The first year it produced exactly 1 kumquat. So I consulted some experts and apparently even thought my tree flowers, it is not being pollenated. So the next flowering season I get out there with a Q-tip and hand-pollenate the blooms. The tree is only about 3 feet tall but it still took an hour. An hour I’ll not get back, mind you. This year’s grand total - 5.

Growing your own kumquats is the devil’s work

I chortled.

But I doubt that liquid nitrogen alone would get you something like this:

They generally were a winter item, November to March. But I’ve found none anywhere in SE Wisconsin this year.

I was forced to order some from a supplier on Amazon. Way overpriced and I don’t know if I’ll actually get them. They’ve changed the delivery date 3 times already.

Maybe kumquats are one of those trees that doesn’t self-pollinate - meaning, you need two of them.

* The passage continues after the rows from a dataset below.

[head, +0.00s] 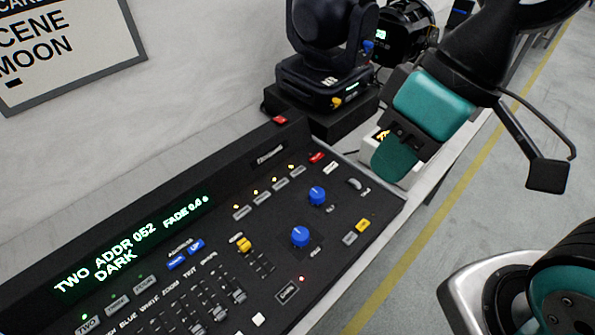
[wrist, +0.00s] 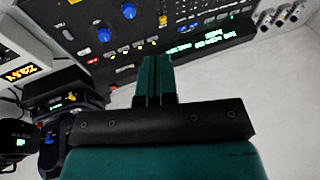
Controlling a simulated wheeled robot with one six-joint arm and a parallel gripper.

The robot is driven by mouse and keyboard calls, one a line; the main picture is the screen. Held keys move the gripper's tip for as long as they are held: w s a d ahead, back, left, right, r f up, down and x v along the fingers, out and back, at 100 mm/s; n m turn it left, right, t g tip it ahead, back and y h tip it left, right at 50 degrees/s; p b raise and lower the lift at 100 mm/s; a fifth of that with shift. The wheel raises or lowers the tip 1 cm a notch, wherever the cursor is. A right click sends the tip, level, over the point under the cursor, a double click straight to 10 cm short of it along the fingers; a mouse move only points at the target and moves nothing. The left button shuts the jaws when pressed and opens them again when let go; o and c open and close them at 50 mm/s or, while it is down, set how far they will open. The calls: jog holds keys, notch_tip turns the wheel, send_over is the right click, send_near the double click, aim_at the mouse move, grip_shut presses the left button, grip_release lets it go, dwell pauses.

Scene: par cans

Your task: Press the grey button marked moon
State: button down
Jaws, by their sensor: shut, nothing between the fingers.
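The black lighting desk (head: 205,165) carries a slanting row of grey buttons (head: 262,200), each with a small yellow light beside it. Their labels are too small to read, so I cannot tell which one is marked moon. More grey buttons (head: 117,302) are at the desk's lower left, and another (head: 349,238) is at its right. My gripper (head: 393,160) is shut and empty, raised near the desk's far right corner, apart from the buttons. In the wrist view its shut teal fingers (wrist: 155,62) point towards the desk (wrist: 205,35) and hide part of it.
A wall sign (head: 45,45) reads SCENE MOON. The desk display (head: 135,245) reads TWO ADDR 052, FADE 0.6, DARK. Blue knobs (head: 300,236) and faders (head: 215,305) stand up from the panel. A moving-head lamp (head: 325,75) stands behind the desk, beside a black par can (head: 405,40).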

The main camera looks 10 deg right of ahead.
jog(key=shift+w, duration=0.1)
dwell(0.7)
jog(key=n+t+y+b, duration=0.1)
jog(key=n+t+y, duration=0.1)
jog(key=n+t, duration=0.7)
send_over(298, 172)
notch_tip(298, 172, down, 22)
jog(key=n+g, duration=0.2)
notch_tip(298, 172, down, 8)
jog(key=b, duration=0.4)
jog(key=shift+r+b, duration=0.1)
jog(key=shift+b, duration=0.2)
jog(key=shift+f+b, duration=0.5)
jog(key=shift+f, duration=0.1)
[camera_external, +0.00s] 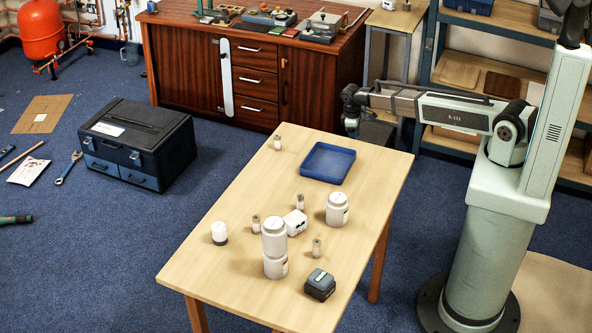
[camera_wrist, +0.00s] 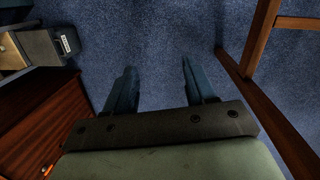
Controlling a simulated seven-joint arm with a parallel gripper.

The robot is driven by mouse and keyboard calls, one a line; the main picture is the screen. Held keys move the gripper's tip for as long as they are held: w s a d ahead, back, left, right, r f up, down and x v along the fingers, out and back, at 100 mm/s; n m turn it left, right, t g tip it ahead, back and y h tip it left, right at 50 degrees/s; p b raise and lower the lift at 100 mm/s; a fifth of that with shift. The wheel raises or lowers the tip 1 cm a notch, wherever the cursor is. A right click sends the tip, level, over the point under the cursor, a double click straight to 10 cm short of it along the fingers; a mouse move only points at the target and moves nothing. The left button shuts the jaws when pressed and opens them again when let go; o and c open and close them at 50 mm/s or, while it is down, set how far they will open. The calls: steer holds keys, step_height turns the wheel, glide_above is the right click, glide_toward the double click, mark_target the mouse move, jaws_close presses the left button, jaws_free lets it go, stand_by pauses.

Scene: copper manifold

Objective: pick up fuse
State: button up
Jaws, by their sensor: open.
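Several small grey cylinders that look like fuses stand upright on the light wooden table: one near the back left (camera_external: 277,143), one left of the stacked jars (camera_external: 256,222), one behind the white block (camera_external: 300,201) and one at the right (camera_external: 317,247). I cannot tell which is the task's fuse. My gripper (camera_external: 350,122) hangs past the table's back edge, high and well away from them. In the wrist view its two fingers (camera_wrist: 157,70) are apart, with only blue carpet between them; no fuse shows there.
On the table (camera_external: 225,202) are an empty-looking blue tray (camera_external: 327,176), stacked white jars (camera_external: 274,246), another jar (camera_external: 337,210), a white block (camera_external: 295,223), a white-topped knob (camera_external: 219,233) and a dark box (camera_external: 320,286). A wooden cabinet (camera_external: 185,70) stands behind.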

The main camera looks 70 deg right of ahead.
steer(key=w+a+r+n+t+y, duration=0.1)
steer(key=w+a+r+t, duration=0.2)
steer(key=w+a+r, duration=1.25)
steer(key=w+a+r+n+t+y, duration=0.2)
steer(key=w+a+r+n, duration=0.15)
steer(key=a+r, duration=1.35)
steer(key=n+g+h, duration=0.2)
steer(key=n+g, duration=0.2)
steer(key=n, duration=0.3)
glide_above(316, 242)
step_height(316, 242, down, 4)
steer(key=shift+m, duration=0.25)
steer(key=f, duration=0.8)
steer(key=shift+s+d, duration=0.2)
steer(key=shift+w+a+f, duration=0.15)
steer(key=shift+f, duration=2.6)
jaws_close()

Nutmeg is like that. So we bought two nutmeg trees. One died. So we bought another tree. Another one died.

So our nutmeg production is even worse than your kumquat production.

Most years I don’t go through one full nutmeg pod. I can’t imagine having an entire tree (or two).

We are maintaining a property that will outlast us. Nutmeg trees take at least 5-10 years after seedling planting to produce. We’re old (67 and 69 as I type) so we do not expect to harvest nutmeg ourselves. It’s just a cool investment in a future we won’t see - but we hope someone will someday love this land as we do.

Along those lines, someone (we will never know who) planted a Bismarck Palm long before we bought the property. It is now gorgeous. We thank whoever thought forward for putting it there.

ETA: I’ll post a photo of said Bismarck Palm but it is dark in Hawai’i at the moment … I’ll come back to this thread and post a photo tomorrow, if my aging brain doesn’t forget.